In theory, the tax will make recycled materials more competitive with virgin plastic. “It can't, on its own, make economic sense for a product manufacturer to use recycled, post-consumer plastic versus virgin plastic,” says Eric Potashner, vice president and senior director of strategic affairs for Recology. “The numbers don't add up, which is why we're trying to create this subsidy, to try to balance that equation.”

“It's putting that sense of responsibility on the plastics industry to start addressing the environmental impacts that they're having,” says Alexis Jackson, fisheries project director at the Nature Conservancy. “So we see that as valuable. But I think the second part really is about setting a target for reduction.” The initiative also calls for all single-use plastic packaging and food-ware to be either recyclable, refillable, reusable, or compostable by 2030. Manufacturers would have to reduce the overall amount of this plastic sold in the state by 25 percent by the same year.

The concept of a plastic tax is quite similar to a carbon tax. With the latter, you put a price on carbon, which is intended to hit emissions-spewing utilities particularly hard. Ideally, this has a dual benefit. First, it incentivizes polluters to produce less carbon by switching to renewable sources of energy. (Since British Columbia implemented a carbon tax in 2008, regional emissions have fallen by up to 15 percent.) Second, the tax revenue funds green energy projects or gets kicked back to local residents as a dividend.

California already has a long history of so-called sin taxes designed to reduce environmental and health risks. Some of the revenue from its tobacco tax, for instance, funds early childhood development programs. And a plastic tax is a sort of sin tax, only on a global scale. “In general, a great way to raise revenue is through sin taxes,” says MIT economist Christopher Knittel, who studies carbon taxes.

These taxes target an externality, as economists call it: A carbon tax’s externality is catastrophic climate change, and a plastic tax’s is runaway pollution. “That is the cost society faces,” says Knittel. “Layering on top a tax, in that context, makes the market work better. And so if the goal of this tax is to price the damage that plastic pollution causes, then you're making the market work more efficiently. So from that perspective, the tax is actually a good tax.”

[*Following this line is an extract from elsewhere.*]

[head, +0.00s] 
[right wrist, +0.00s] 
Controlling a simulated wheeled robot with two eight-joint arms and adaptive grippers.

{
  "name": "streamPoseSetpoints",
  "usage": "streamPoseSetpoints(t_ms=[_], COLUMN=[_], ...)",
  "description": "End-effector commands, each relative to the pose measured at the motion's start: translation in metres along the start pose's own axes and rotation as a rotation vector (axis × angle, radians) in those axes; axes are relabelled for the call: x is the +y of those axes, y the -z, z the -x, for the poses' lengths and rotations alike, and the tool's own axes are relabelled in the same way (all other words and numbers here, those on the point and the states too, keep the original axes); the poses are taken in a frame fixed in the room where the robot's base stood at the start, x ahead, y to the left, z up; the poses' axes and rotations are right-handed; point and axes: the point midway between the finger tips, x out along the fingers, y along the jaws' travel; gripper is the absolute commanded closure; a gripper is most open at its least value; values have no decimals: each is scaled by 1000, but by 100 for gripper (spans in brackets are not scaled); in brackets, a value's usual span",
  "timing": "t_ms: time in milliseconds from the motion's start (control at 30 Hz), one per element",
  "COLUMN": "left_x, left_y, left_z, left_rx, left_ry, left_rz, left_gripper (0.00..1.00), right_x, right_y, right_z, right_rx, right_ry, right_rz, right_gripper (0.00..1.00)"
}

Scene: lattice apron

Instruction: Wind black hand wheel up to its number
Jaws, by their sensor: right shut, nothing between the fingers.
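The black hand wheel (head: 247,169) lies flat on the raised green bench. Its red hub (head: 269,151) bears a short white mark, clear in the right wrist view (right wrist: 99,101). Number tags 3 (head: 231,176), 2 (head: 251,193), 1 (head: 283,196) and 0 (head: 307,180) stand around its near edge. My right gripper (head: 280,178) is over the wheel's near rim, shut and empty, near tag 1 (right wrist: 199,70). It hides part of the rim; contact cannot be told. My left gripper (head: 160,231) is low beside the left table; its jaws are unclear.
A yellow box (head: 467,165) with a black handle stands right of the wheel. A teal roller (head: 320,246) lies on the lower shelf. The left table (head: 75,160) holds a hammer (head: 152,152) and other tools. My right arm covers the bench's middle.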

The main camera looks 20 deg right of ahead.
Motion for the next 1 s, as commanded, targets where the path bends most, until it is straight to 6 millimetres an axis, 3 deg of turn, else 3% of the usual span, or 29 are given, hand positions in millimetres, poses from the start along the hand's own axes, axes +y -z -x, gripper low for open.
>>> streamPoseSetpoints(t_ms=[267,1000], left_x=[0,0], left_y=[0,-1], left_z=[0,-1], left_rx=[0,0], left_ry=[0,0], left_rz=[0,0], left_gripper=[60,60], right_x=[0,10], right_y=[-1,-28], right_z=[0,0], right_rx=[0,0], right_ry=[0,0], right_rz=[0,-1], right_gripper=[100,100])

But here’s where it gets tricky. Like a carbon tax, a plastic tax may end up being regressive, meaning that it would end up imposing a bigger economic burden on less-wealthy people. For example, with a carbon tax, a utility might get dinged for spewing CO2 and then pass those costs on to the ratepayer in the form of a higher bill. This would disproportionately affect the poor, who spend a larger percentage of their income on energy. That’s why some economists like the idea of a carbon dividend, or setting aside some of the tax’s revenue to go right back to taxpayers to offset this hit.

The proposed California plastic tax, on the other hand, would use its revenue to juice the recycling industry and develop local pollution mitigation programs. So instead of getting a dividend, the average resident might end up paying a tiny bit more for the plastic-wrapped products they buy, if brands end up passing the 1-cent cost of the tax on to them.

It’s a debate that California’s been through before, at least on the local level. When the city of Berkeley was considering a soda tax, which voters eventually passed in 2015, opponents argued that higher prices would disproportionately affect low-income consumers, because beverage distributors, who were the intended target of the tax, would pass the cost increase along to shoppers. (Three other Bay Area cities have since passed soda taxes, and Philadelphia, Washington, and Boulder, Colorado, have them too.)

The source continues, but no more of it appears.